This is not for the faint-hearted. If you expect Billy Connolly to come on screen, crack a few gags about pubic hair and shuffle off, then you're in for a nasty surprise. The Debt Collector is a warts-and-all, life-in-the-gutter drama, set in Glasgow. None of the characters are particularly likeable and there are several moments of horribly graphic violence.
Connolly turns in an impressive performance as the reformed Dryden, whose struggle to escape his past is doomed from the moment he first confronts cop Keltie. As Dryden's bitter nemesis, the 'tec is relentless, failing to see how his actions are causing greater pain to his colleagues on the force and to his devoted mother (Crosbie). The escalating battle between the two adversaries gradually draws in all those around them, including the moralistic Val, who's tried to remain untouched by Dryden's former career.
The spiralling trail of violence is heavy-handed at times, giving the quieter moments greater realism and impact. The most telling scene is when Dryden is approached by Flipper (Iain Robertson), a would-be young gangster who idolises Dryden's former persona. The disturbed teen is pain-fully shy in front of his hero, whereas Dryden is completely dismissive of the youngster and his former life, failing to take responsibility for the cult of violence he's created. More is said about the two characters through this episode than in any of their more bloody confrontations.

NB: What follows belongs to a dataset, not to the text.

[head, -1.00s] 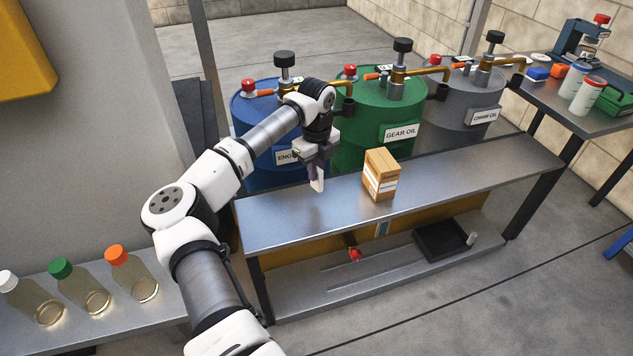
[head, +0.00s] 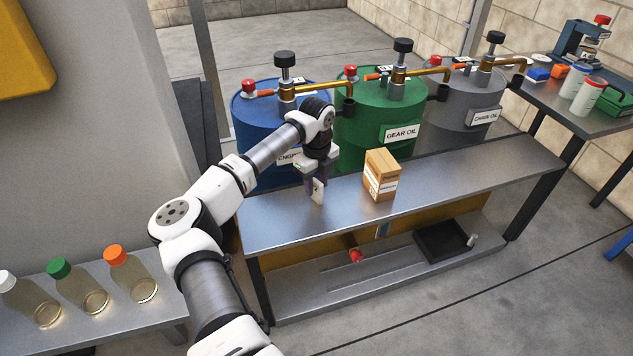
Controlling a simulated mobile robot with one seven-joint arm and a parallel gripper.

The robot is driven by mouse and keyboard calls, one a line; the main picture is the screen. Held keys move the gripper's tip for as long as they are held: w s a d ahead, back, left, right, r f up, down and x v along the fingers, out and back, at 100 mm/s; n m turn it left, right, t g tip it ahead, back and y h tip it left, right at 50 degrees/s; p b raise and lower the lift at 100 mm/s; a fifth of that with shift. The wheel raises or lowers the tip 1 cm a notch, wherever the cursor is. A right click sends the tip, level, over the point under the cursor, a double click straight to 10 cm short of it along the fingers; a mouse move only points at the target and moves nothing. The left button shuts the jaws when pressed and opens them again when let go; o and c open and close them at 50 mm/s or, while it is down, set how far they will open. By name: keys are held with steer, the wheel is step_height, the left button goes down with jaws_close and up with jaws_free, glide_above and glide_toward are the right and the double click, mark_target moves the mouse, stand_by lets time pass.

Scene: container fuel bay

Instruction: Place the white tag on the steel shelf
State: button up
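The steel shelf (head: 460,173) is a long grey metal surface in front of the drums. My gripper (head: 315,185) points down over the left part of this shelf. It is shut on the white tag (head: 318,192), a small pale flat piece held upright between the fingers. The tag's lower edge is at or very close to the shelf surface; I cannot tell if it touches. The fingers hide part of the tag.
A cardboard box (head: 381,176) stands on the shelf just right of my gripper. Blue (head: 250,120), green (head: 375,130) and grey (head: 462,125) drums with pumps stand behind. Three bottles (head: 85,285) stand at the lower left. The shelf's right part is clear.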

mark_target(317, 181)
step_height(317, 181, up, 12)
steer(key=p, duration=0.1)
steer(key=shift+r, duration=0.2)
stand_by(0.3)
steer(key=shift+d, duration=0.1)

Ken Loach tackled similar themes last year in My Name Is Joe with much greater subtlety, and The Debt Collector suffers in comparison to that superior film. While the acting is universally strong, there's a telling lack of sympathetic characters and the bleak view of redemption hardly makes for comfortable viewing.
Strong performances can't entirely redeem a heavy-handed and violent film. Connolly taps into his darker side, so those expecting an evening of jokes should steer clear. Still, moments suggest this director could be worth watching.